I presume that pages disappear from cache because upon your request Google checks if the pages still exist, sees that they do not and erases them from cache. This erasing doesnt immediately update results of other search terms, though...

(I got the Google-cached pages saved, too, if you wish to see them...)

lukery said...

thnx teemu.

i presumed that there's be a reasonable explanation - it also was kinda weird at the same time.

do you have any explanation for how the particular 'search' site disappeared from the google results?

again - i dont think there is anything particularly nefarious going on - it's more just a curious set of events from a tech perspective. (i have no doubt that im being spied on - but this particular set of circumstances just seemed really weird)

i presume that things are as you say - but i've never seen a static, cached document disappear like that.

if i was paranoid...

Anonymous said...

I have no detailed knowledge of innards of Google tech, but my guess is that it goes like this:

- Google robot indexes and caches sitesearch.aph.gov.au, including this temporary copy of Hamsard.

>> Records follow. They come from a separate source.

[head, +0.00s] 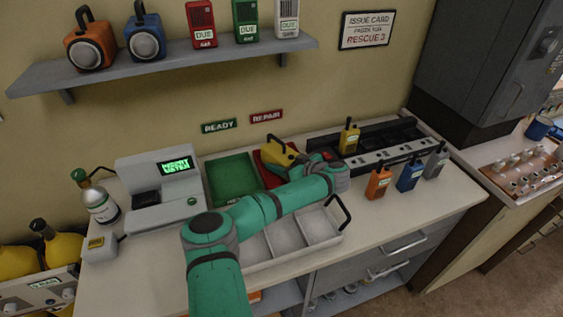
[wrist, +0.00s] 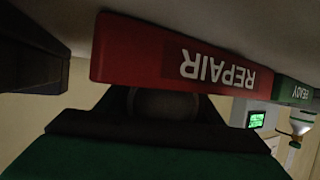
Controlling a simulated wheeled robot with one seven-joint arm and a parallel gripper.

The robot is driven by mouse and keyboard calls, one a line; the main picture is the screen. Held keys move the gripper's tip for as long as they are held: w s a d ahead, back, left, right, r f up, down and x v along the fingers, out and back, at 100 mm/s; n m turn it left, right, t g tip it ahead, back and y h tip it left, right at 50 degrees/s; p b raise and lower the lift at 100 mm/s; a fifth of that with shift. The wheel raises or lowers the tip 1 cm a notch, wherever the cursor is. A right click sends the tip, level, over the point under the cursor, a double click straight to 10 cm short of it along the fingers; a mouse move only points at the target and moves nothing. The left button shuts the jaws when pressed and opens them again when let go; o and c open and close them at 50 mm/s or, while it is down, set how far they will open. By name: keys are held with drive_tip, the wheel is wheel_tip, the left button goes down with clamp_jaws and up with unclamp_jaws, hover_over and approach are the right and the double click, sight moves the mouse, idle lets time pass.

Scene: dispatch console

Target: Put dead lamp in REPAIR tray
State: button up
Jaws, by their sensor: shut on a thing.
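The yellow lamp (head: 280,153) with a dark handle is at the red REPAIR tray (head: 267,176), in the head view. My gripper (head: 297,161) comes in from the right and is shut on the lamp; the arm hides part of the tray. I cannot tell whether the lamp touches the tray floor. In the wrist view the red REPAIR label (wrist: 180,58) shows upside down and close. Dark and green shapes fill the lower part there, and I cannot make out the lamp clearly.
The green READY tray (head: 232,179) is left of the red one. A grey tester (head: 160,190) stands further left. A white divided tray (head: 285,238) lies in front, under my arm. A black charger rack (head: 385,140) and several handsets, including an orange one (head: 378,183), are right.

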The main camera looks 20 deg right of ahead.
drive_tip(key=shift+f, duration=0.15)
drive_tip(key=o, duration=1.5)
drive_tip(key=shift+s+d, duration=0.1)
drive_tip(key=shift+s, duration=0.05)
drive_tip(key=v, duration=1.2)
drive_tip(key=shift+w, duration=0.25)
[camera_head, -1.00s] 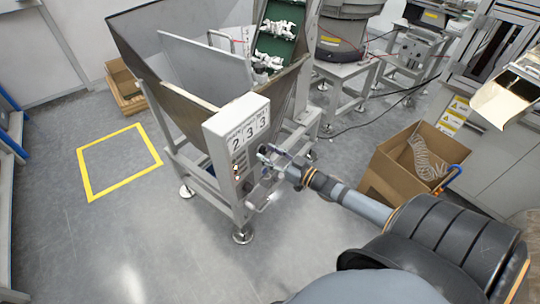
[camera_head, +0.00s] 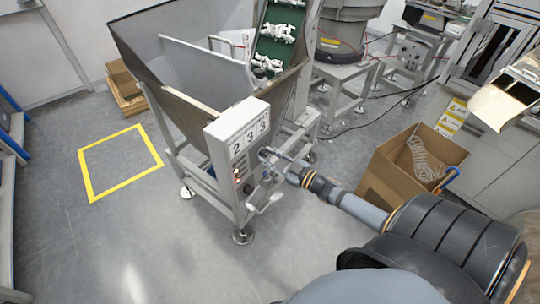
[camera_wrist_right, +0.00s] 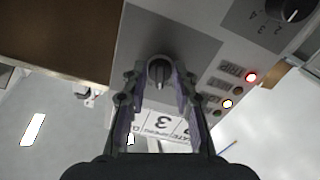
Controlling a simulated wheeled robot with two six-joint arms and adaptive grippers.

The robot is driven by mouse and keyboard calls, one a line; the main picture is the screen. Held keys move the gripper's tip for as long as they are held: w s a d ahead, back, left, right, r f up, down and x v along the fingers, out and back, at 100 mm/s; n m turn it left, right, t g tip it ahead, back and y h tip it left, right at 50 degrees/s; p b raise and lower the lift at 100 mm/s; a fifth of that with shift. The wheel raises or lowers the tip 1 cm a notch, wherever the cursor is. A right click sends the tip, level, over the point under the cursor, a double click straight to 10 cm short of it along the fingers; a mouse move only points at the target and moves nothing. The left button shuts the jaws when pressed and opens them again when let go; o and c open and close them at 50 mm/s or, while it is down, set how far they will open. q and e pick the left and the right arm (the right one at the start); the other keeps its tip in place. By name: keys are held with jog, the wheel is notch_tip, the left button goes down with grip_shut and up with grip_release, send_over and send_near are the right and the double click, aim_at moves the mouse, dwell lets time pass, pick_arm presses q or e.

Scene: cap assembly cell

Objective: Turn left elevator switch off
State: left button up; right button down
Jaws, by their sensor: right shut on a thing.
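A black rotary switch knob (camera_wrist_right: 160,72) sits on a dark square plate on the grey control box (camera_head: 236,124) of the hopper. In the right wrist view its pointer ridge runs roughly up and down the picture. My right gripper (camera_wrist_right: 158,82) has its fingers on both sides of this knob and is shut on it. In the head view the right gripper (camera_head: 267,154) reaches the box's right side, and the knob is too small to make out there. My left gripper is not in view.
A second rotary knob (camera_wrist_right: 288,9) with position marks is on the same panel, near lit red (camera_wrist_right: 251,77) and white (camera_wrist_right: 228,103) lamps. A cardboard box (camera_head: 385,182) stands right of the hopper (camera_head: 135,52). Floor inside the yellow square (camera_head: 120,162) is clear.

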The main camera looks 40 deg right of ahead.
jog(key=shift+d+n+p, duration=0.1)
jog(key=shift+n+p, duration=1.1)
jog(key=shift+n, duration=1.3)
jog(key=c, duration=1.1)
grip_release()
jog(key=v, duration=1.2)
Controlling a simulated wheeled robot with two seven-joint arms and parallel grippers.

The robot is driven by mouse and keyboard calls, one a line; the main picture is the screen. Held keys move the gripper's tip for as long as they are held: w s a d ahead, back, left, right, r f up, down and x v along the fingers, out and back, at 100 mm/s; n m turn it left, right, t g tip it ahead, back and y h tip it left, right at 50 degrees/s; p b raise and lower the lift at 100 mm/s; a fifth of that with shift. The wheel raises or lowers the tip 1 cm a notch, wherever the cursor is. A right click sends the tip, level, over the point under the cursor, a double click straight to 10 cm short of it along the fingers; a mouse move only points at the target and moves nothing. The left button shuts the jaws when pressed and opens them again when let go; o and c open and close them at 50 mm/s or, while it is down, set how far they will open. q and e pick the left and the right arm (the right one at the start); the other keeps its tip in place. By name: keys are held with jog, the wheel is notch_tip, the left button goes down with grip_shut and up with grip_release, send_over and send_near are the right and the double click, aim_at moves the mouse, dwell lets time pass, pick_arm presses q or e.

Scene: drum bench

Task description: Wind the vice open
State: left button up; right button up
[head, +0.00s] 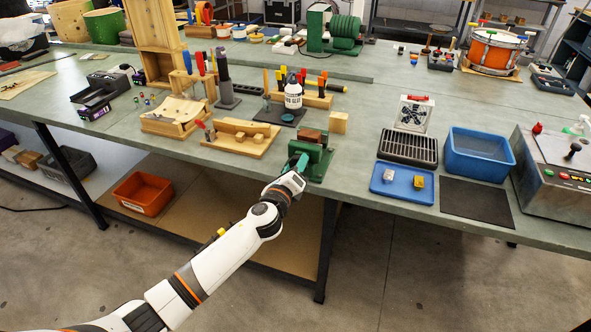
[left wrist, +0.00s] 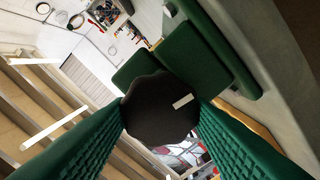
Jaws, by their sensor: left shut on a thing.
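The green vice (head: 318,158) stands at the front edge of the bench, with a brown block (head: 311,136) at its top. My left gripper (head: 297,163) is at the front of the vice. In the left wrist view, its two green ribbed fingers (left wrist: 161,128) are shut on a dark round knob (left wrist: 158,106) with a pale mark, the vice's handle. The green vice body (left wrist: 193,56) shows behind the knob. The vice's jaw gap is hard to make out. My right gripper is not in view.
A blue tray (head: 403,194) with two small blocks, a dark rack (head: 408,148) and a blue bin (head: 478,154) stand right of the vice. A wooden fixture (head: 240,148) stands to its left. An orange bin (head: 142,194) is on the lower shelf.

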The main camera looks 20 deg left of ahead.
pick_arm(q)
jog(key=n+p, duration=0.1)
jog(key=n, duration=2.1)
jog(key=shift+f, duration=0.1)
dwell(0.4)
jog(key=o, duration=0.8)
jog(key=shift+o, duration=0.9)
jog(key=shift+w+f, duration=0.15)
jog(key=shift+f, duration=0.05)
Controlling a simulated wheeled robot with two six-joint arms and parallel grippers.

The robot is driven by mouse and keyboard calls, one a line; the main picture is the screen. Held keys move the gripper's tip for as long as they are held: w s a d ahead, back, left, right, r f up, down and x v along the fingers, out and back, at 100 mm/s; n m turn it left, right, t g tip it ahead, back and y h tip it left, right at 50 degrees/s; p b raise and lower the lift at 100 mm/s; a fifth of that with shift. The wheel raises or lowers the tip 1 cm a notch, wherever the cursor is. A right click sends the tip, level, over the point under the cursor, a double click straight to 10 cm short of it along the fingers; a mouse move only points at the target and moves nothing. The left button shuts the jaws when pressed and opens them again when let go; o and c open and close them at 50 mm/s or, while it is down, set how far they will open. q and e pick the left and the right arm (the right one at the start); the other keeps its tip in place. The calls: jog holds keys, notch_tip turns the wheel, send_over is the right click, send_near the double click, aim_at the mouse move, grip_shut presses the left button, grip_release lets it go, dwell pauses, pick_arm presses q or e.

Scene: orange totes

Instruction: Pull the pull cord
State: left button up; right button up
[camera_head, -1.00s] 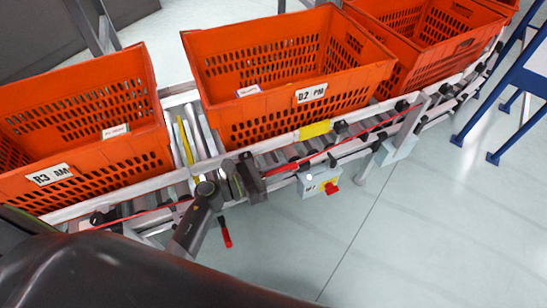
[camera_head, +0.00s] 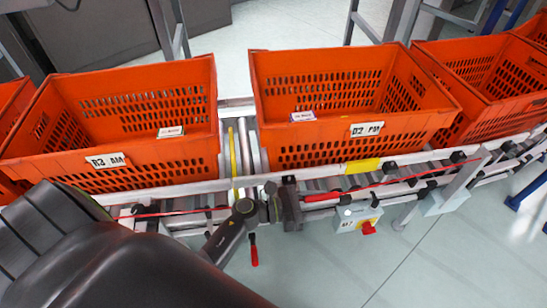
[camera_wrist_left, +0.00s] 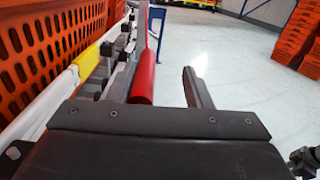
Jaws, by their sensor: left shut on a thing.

- Later, aph.gov.au moves some of it's pages and code around, rendering some links useless. (From this point on, Google references to non-existing page.)

- Even later, you find the page with Google. Direct link doesn't work (see above), so you pull the cached copy. Two things happen: (1) badly constructed function in original page throws you into Google main page, and (2) Google decides to check whether the page on cache is updated. As aph.gov.au tells Google that page doesn't exists any more, Google marks it as outdated.

- Then, you re-search Google with same parameters. Google displays all the pages except the one just marked ad outdated.

- Then, you change search parameters a bit. As Google probably has very large and complicated data storage structure, it often isn't in sync with itself, and therefore displays the oudated page in search results. Repeat from step 3.

lukery said...

thnx teemu - you are a wealth of information!